The mess causes constant fighting within the family and a constant fear of being discovered. Miller finally escapes to go to college, and her parents move to other homes to escape the mess, but their hoarding always quickly resumes.


Miller isn’t unscathed by her parents’ problems: at one point as a child she stops speaking, later she attempts suicide and still later she compulsively cleans her spotless Brooklyn, N.Y., apartment with harsh chemicals and becomes pathologically afraid of getting bed bugs.


But Miller, who became an actress and writer, doesn’t write vindictively about her parents. She describes them as “doting, fallible people that gave me everything they had, and a whole lot more.”
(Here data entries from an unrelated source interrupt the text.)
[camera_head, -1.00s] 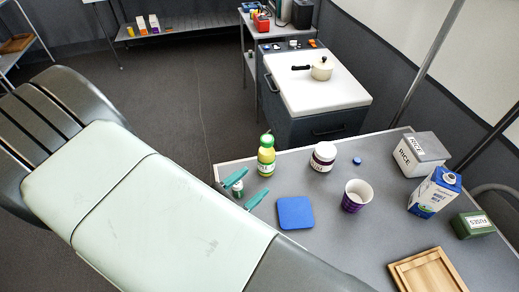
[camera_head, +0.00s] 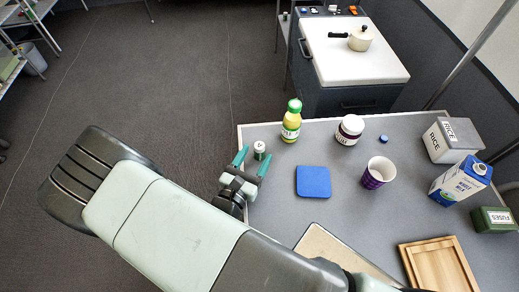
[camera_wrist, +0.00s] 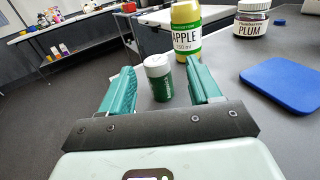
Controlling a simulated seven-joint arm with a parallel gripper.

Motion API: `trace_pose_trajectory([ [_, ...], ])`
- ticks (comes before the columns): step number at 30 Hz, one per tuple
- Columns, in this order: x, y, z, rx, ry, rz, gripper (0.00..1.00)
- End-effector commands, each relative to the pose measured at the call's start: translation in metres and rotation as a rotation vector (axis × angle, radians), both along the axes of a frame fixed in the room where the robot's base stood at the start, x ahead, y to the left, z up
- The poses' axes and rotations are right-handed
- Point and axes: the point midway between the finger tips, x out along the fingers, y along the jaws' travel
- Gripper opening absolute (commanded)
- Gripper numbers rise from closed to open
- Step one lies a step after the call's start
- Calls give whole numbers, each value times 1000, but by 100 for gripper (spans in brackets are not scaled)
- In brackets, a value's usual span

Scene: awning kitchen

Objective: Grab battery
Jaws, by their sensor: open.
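The battery (camera_head: 259,150) is a small upright cylinder, green with a pale top, standing near the left edge of the grey table. It also stands upright in the wrist view (camera_wrist: 158,78), centred left to right between my fingers. My gripper (camera_head: 256,155) has teal fingers and is open, low over the table, with one finger on each side of the battery. In the wrist view my gripper (camera_wrist: 160,66) shows gaps between both fingers and the battery. I cannot tell how far the battery sits between the fingers. Its base is visible.
A yellow apple bottle (camera_head: 291,125) stands just beyond the battery, with a plum jar (camera_head: 348,130) to its right. A blue coaster (camera_head: 313,182), a purple cup (camera_head: 377,173), a milk carton (camera_head: 460,180) and a wooden tray (camera_head: 437,265) lie farther right. The table edge is close on the left.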

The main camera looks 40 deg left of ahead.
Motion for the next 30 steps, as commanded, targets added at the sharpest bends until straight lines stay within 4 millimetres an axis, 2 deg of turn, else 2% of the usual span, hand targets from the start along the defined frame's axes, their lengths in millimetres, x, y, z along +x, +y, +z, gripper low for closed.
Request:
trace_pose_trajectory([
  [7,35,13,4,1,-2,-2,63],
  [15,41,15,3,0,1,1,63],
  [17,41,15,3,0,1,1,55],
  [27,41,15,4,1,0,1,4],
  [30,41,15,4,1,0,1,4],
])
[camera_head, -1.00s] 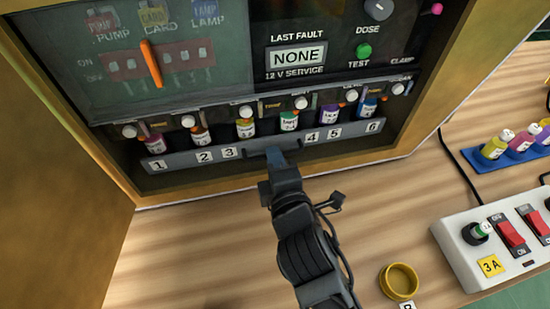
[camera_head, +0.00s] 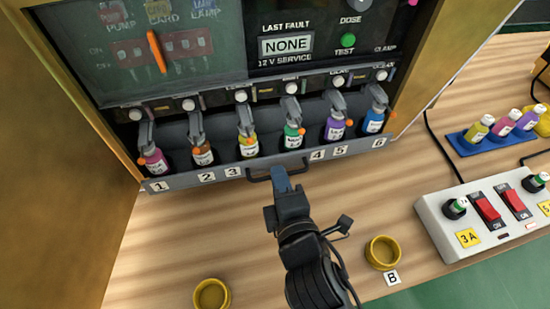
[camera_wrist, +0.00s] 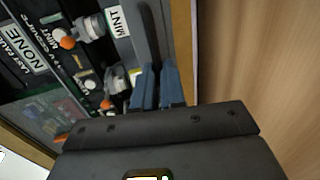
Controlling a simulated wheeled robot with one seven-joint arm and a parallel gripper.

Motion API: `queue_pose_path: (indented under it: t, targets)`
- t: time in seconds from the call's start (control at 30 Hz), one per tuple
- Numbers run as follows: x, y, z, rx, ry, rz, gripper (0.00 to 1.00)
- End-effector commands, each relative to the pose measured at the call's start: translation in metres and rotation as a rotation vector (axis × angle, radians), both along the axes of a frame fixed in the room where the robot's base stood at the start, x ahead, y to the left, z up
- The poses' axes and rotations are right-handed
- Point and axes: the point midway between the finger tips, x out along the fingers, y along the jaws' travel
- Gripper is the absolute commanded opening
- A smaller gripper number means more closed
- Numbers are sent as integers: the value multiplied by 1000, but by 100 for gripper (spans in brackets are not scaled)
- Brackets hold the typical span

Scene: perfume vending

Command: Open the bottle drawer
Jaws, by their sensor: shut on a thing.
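The bottle drawer (camera_head: 215,177) is a long grey drawer with a numbered front, 1 to 6, and it stands pulled out of the cabinet. Several bottles stand in it in a row, among them a pink one (camera_head: 155,160), a green one (camera_head: 292,137) and a blue one (camera_head: 374,120), each with a grey clamp and orange knob at its neck. My gripper (camera_head: 279,172) is shut on the drawer handle (camera_head: 258,178) at the middle of the front.
Yellow cups stand on the wooden table, one at the front (camera_head: 211,295) and one by label B (camera_head: 382,252). A white switch box (camera_head: 490,212) and a blue tray of bottles (camera_head: 488,143) are at the right. The cabinet door (camera_head: 70,150) stands open at the left.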

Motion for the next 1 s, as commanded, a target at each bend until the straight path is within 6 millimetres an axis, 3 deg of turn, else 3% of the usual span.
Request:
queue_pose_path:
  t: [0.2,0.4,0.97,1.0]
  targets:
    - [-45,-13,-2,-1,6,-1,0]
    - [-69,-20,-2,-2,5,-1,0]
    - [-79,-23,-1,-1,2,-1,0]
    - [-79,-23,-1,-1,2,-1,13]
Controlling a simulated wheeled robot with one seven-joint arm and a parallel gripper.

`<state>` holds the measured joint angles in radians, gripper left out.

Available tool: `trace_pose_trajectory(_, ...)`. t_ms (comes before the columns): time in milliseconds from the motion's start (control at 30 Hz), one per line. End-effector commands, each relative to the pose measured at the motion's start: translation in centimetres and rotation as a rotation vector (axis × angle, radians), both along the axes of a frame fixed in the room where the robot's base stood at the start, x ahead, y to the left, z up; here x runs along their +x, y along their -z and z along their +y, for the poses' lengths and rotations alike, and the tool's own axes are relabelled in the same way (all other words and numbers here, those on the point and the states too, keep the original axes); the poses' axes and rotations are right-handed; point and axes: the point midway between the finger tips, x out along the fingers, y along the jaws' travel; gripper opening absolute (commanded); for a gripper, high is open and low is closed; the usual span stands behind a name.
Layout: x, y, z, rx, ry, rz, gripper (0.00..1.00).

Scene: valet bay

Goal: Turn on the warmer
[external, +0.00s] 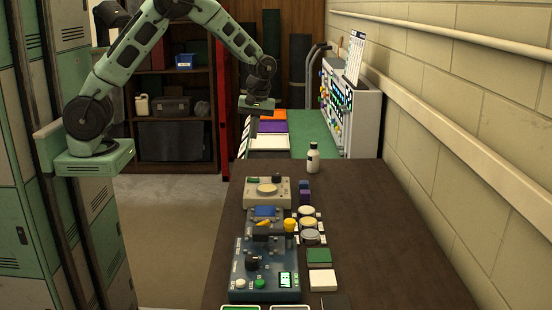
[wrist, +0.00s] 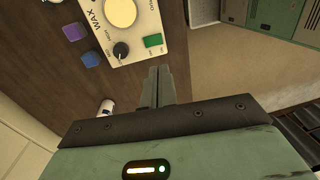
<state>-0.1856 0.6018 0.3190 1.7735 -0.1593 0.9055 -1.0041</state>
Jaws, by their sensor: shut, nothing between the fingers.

She recalls how loving and playful her father was when she was a child, and how her mother scrounged together money so that she could spend a semester abroad when financial aid fell through. When they were eating out, as they were commonly forced to, or doing anything away from their home, they instantly became a laughing, loving, nearly functional family.


Her parents seem aware of their problems, but powerless to make substantial life changes.


“How am I crazy today?” her father says affably whenever Miller calls as an adult to talk about treatment or causes of hoarding.


Her mother is more regretful. “One day you aren’t going be able to pretend everything was okay, and you’re going to hate us,” she says.


But it is to Miller’s credit that she never does. Meeting a new friend who confesses that she also grew up with a hoarder parent, they muse over why people stay with hoarders. Her friend is mystified, but Miller says she understands why.


“I did know why her father stayed, and my mother stayed and why we, as children, stay,” she writes. “Life without their stuff just wasn’t worth life without them.”